Ma per gli italiani cosa cambia con una sterlina sempre più debole e una Gran Bretagna fuori dalla Ue, nel concreto? Apparentemente potrebbe essere una occasione per fare acquisti e qualche investimento, ma attenzione. Mentre con l’euro forte si possono certamente fare buoni acquisti a Londra, che si tratti di articoli da regalo per Natale, di una vacanza per tutta la famiglia, diverso è il caso di un investmento, magari immobiliare.
Mentre se volete “regalarvi” qualche spesa per consumo potrete certamente approfittare del cambio favorevole, contribuendo così a sostenere l’economia di Sua Maestà, nel caso vogliate comprare asset in sterline (siano immobili, bond o azioni) rischiate, se la svalutazione proseguirà, di ritrovarvi dopo qualche mese o anno con un patrimonio di valore inferiore, in euro, a quanto lo avete pagato.
A quel punto se aveste acceso, putacaso, un finanziamento a lungo termine (ossia un mutuo), in euro, rischiereste di finire “under water”, ossia di vedere il valore dell’immobile ipotecato a fronte del mutuo calare al di sotto del valore del mutuo stesso. In questo caso potrebbe diventa sempre più difficile rimborsare il mutuo.

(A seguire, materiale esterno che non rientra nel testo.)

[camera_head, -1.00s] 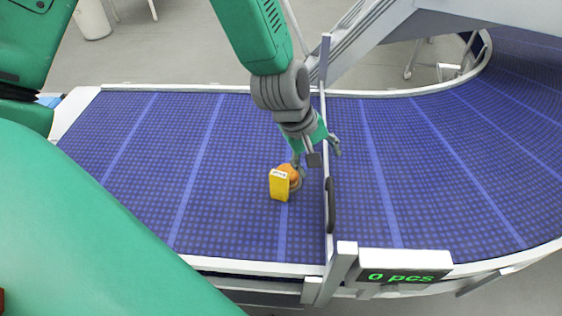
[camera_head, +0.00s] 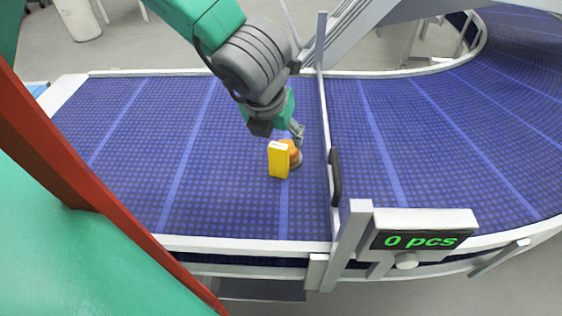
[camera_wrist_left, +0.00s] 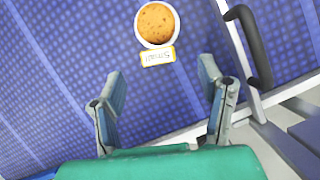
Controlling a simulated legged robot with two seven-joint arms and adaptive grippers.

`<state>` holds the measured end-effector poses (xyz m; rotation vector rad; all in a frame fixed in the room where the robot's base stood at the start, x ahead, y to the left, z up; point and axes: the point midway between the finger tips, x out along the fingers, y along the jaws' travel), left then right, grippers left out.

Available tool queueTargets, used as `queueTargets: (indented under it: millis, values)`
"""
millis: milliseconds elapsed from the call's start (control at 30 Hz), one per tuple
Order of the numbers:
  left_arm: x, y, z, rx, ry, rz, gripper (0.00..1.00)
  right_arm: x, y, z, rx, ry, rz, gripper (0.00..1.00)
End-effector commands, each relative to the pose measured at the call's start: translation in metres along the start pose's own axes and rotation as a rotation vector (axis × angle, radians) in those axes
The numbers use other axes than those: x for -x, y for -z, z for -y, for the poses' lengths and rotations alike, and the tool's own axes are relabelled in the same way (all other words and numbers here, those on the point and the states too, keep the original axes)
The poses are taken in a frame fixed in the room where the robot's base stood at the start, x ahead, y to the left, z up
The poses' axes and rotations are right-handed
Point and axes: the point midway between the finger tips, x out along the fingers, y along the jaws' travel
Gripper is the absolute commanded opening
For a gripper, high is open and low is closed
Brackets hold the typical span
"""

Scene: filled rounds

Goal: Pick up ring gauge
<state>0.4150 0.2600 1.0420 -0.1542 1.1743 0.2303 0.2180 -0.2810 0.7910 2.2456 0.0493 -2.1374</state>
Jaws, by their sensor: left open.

Un’ipotesi non così peregrina, soprattutto se oltre al valore dell’immobile, in euro, a calare fosse l’intero mercato immobiliare (che dà già segni di rallentamento in alcune città come Londra e che potrebbe vedere un calo anche dei fitti), riducendo gli introiti che vi consentivano inizialmente il pagamento del mutuo. Insomma: approfittate pure della sterlina debole per fare acquisti se volete e se potete, ma state ben attenti prima di fare investimenti “importanti” e se li fate siate consapevoli dei rischi che correte.